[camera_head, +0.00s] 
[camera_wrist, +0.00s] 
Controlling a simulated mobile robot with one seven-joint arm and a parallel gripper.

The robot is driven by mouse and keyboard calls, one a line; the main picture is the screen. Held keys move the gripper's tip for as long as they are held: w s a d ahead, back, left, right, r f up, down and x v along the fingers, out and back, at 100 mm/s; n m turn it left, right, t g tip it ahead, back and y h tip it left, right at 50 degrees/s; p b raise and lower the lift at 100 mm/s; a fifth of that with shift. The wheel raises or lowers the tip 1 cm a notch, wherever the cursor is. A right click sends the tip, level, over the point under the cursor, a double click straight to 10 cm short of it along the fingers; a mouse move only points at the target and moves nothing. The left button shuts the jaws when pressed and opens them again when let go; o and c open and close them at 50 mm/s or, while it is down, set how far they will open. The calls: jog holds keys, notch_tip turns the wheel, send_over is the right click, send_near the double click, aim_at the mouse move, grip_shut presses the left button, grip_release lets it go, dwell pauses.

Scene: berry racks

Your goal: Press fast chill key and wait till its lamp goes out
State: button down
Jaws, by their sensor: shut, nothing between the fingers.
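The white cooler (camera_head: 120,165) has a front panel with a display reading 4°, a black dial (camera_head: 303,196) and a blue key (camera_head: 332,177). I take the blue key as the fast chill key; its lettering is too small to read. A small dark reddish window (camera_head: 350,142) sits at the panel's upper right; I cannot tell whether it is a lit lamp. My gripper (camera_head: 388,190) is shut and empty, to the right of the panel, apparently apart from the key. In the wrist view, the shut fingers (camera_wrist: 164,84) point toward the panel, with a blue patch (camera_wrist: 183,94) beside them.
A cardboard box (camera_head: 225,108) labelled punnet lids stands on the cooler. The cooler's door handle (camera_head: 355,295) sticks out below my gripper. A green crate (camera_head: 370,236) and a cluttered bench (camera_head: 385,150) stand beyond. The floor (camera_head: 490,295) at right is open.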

----------------

# What to work on
Using the material above, quote the first line and each line after it, stopping at and including the line that holds "Controlling a simulated".

# The answer
[camera_head, +0.00s] 
[camera_wrist, +0.00s] 
Controlling a simulated mobile robot with one seven-joint arm and a parallel gripper.

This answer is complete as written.